■ Supplied material ■
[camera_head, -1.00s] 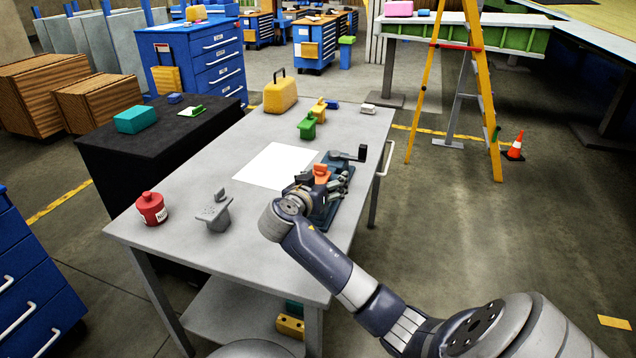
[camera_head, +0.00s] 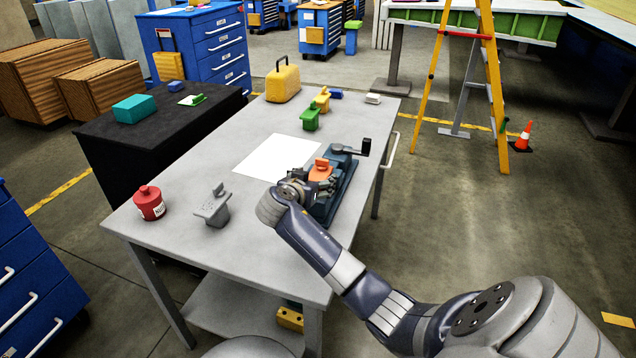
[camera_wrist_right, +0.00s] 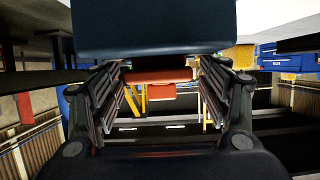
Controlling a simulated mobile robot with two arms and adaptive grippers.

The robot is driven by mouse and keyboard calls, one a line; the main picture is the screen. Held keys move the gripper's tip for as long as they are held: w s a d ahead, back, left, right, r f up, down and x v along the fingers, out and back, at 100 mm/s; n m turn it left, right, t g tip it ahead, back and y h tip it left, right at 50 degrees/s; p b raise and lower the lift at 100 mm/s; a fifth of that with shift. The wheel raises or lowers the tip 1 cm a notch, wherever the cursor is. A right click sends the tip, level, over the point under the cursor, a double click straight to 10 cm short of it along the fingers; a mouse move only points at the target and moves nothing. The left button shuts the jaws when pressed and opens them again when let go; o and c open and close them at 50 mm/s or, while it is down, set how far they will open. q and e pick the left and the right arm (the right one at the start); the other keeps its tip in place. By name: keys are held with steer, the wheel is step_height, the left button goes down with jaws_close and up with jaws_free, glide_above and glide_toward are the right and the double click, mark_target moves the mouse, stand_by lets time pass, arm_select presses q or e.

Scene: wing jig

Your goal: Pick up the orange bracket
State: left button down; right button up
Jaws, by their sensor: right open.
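The orange bracket (camera_head: 321,170) sits at the blue-grey vise (camera_head: 345,162) on the grey table, partly hidden by my right gripper. My right gripper (camera_head: 318,185) is low beside the vise, at the bracket's near side. In the right wrist view my open fingers (camera_wrist_right: 160,98) stand left and right of the orange bracket (camera_wrist_right: 160,76), which shows in the gap between them. I cannot tell whether either finger touches it. A dark block covers the top of that view. My left gripper is not in view.
On the grey table (camera_head: 190,248) stand a red canister (camera_head: 149,203), a grey bracket (camera_head: 214,208), a white sheet (camera_head: 277,158), a green bracket (camera_head: 310,118) and a yellow case (camera_head: 283,82). A vise handle (camera_head: 366,146) sticks out right. The table's front middle is clear.

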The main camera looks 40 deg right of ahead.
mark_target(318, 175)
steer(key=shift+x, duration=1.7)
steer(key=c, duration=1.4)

■ Short problem ■
Your answer should consist only of the lines from the one with "Jaws, by their sensor: right open." through the end of the data above, reproduced exactly.

■ Answer to this exercise ■
Jaws, by their sensor: right open.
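The orange bracket (camera_head: 321,170) sits at the blue-grey vise (camera_head: 345,162) on the grey table, partly hidden by my right gripper. My right gripper (camera_head: 318,185) is low beside the vise, at the bracket's near side. In the right wrist view my open fingers (camera_wrist_right: 160,98) stand left and right of the orange bracket (camera_wrist_right: 160,76), which shows in the gap between them. I cannot tell whether either finger touches it. A dark block covers the top of that view. My left gripper is not in view.
On the grey table (camera_head: 190,248) stand a red canister (camera_head: 149,203), a grey bracket (camera_head: 214,208), a white sheet (camera_head: 277,158), a green bracket (camera_head: 310,118) and a yellow case (camera_head: 283,82). A vise handle (camera_head: 366,146) sticks out right. The table's front middle is clear.

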The main camera looks 40 deg right of ahead.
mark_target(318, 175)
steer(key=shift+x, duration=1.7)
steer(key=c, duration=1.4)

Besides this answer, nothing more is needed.